The relation between baseline logit and conditional logit models
In mclogit: Multinomial Logit Models for Categorical Responses and Discrete Choices

Baseline-category logit models can be expressed as particular form of conditional logit models. In a conditional logit model (without random effects) the probability that individual $i$ chooses alternative $j$ from choice set $\mathcal{S}_i$ is

$$ \pi_{ij} = \frac{\exp(\eta_{ij})}{\sum_{k\in\mathcal{S}i}\exp(\eta{ik})} $$

where

$$ \eta_{ij} = \alpha_1x_{1ij}+\cdots+\alpha_qx_{qij} $$

In a baseline-category logit model, the set of alternatives is the same for all individuals $i$ that is $\mathcal{S}_i = {1,\ldots,q}$ and the linear part of the model can be written like:

$$ \eta_{ij} = \beta_{j0}+\beta_{j1}x_{i1}+\cdots+\beta_{jr}x_{ri} $$

where the coefficients in the equation for baseline category $j$ are all zero, i.e.

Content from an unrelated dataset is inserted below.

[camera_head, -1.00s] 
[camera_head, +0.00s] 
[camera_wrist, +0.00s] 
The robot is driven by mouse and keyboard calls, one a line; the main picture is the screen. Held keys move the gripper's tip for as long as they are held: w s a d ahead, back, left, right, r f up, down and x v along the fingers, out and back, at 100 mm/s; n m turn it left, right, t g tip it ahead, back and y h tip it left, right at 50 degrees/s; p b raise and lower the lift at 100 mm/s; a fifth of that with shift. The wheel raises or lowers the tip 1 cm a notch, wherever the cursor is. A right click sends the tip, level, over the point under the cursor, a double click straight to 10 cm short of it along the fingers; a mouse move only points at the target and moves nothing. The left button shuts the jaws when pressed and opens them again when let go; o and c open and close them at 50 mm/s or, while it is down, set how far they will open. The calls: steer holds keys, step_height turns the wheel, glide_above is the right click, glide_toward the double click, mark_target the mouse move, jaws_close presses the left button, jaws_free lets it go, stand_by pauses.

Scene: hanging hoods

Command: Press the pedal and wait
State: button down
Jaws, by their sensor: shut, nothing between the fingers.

$$ \beta_{10} = \cdots = \beta_{1r} = 0 $$

After setting

$$ \begin{aligned} x_{(g\times(j-1))ij} = d_{gj}, \quad x_{(g\times(j-1)+h)ij} = d_{gj}x_{hi}, \qquad \text{with }d_{gj}= \begin{cases} 0&\text{for } j\neq g\text{ or } j=g\text{ and } j=0\ 1&\text{for } j=g \text{ and } j\neq0\ \end{cases} \end{aligned} $$

we have for the log-odds:

$$ \begin{aligned} \begin{aligned} \ln\frac{\pi_{ij}}{\pi_{i1}} &=\beta_{j0}+\beta_{ji}x_{1i}+\cdots+\beta_{jr}x_{ri} \ &=\sum_{h}\beta_{jh}x_{hi}=\sum_{g,h}\beta_{jh}d_{gj}x_{hi} =\sum_{g,h}\alpha_{g\times(j-1)+h}(d_{gj}x_{hi}-d_{g1}x_{hi}) =\sum_{g,h}\alpha_{g\times(j-1)+h}(x_{(g\times(j-1)+h)ij}-x_{(g\times(j-1)+h)i1})\ &=\alpha_{1}(x_{1ij}-x_{1i1})+\cdots+\alpha_{s}(x_{sij}-x_{si1}) \end{aligned} \end{aligned} $$

where $\alpha_1=\beta_{21}$, $\alpha_2=\beta_{22}$, etc.

That is, the baseline-category logit model is translated into a conditional logit model where the alternative-specific values of the attribute variables are interaction terms composed of alternativ-specific dummes and individual-specific values of characteristics variables.

Analogously, the random-effects extension of the baseline-logit model can be translated into a random-effects conditional logit model where the random intercepts in the logit equations of the baseline-logit model are translated into random slopes of category-specific dummy variables.